#weeklyreview 18/24

Party Time

We are approaching to make our “Walpurgisnacht” party a tradition. This year it was a little spontaneous but nevertheless a very lovely evening with our friends from countryside. We had a small buffet, some drinks and two camp fires (and our guests doubled as mosquito buffet 🙈).

Beach Cleaning

Also a tradition already: the yearly cleaning of the local beach by the village community. We meet with rakes and wheel barrows to clean up the beach on the lake from last year’s leaves and possible trash and branches from the winter. This is a really nice tradition which brings the people together for some activity that everyone benefits from. Of course there is self-made cake and beverages after the work. We were around 20 people and work was done in less than an hour. Now everyone can enjoy a clean beach. The weather was perfect. Not too warm yet, but sunny with a fresh breeze.
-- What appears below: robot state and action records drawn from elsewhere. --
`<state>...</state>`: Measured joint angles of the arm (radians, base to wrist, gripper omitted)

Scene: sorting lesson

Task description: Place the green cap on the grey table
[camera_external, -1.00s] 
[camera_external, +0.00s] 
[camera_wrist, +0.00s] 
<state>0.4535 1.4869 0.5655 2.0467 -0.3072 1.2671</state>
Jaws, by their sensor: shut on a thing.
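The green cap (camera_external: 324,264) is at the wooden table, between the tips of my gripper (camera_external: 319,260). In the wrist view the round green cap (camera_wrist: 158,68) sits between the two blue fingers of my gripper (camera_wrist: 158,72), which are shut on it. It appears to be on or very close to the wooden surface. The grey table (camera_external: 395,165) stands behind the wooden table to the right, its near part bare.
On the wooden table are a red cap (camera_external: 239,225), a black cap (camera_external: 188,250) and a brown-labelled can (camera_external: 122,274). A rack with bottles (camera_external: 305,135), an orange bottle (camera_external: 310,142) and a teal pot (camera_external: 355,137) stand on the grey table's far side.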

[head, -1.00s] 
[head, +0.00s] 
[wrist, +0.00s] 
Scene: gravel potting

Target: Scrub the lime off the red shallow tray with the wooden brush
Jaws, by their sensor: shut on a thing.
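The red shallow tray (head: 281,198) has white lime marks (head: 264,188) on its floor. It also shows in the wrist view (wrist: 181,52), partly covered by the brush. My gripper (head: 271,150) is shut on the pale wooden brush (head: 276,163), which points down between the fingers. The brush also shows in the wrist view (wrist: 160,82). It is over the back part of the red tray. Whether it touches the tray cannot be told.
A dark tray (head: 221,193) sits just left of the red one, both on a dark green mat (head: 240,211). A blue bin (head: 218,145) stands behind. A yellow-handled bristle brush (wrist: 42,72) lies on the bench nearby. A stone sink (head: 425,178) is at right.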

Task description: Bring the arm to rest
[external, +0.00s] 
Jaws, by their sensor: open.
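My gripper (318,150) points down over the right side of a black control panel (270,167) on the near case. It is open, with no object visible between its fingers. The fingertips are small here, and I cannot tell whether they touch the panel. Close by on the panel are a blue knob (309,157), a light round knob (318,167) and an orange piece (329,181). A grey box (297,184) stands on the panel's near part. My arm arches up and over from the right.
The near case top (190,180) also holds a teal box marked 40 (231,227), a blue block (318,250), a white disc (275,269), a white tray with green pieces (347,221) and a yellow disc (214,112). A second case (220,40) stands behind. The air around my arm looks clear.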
Good bye Gittea – Hello Forgejo

I was running my own Git Repo site based on GitTea so far. But apparently there are some discrepancies in transparency that caused a decision by the soft fork Forgejo to consider becoming a hard fork and go their own way in the future. Forgejo seems to be more committed to stay a truly independent and community driven project. So I’ve decided to switch to Forgejo as well. Especially as the migration currently is rather seamless as the codebases hardly differ.

Open Studio weekend

On the weekend it was the annual “open studio” weekend in Brandenburg. Local artist opened their studios and galleries for visitors all across the country. We visited the wonderful site of Silke Schmidt and even bought some pictures of her.

Her place is an old GDR kids holiday camp (Ferienlager) and had wonderful vibes of the past. Had to take a picture of the famous GDR F70 compass that I used to own.

Action Sampler

Another quite magical place was the garden of local artist Siegfried Haase. Beside this being an awesome garden (wonderfully planned and maintained by his wife) there is so much stuff to discover: sculptures he made from scraps and old gear he found around in the area. The whole property is like a large “Wimmelbild“.

And last, not least we attended a session of the Daumenkino of Volker Gerling. We had seen this before two years ago and it’s still magic. One would think ‘how magic can a mere flip book be?’. But what Volker does from it is truly marvellous. Time seems to stop and you listen to his stories and watch the pictures come to life when he presents them. Go check his schedule of exhibits!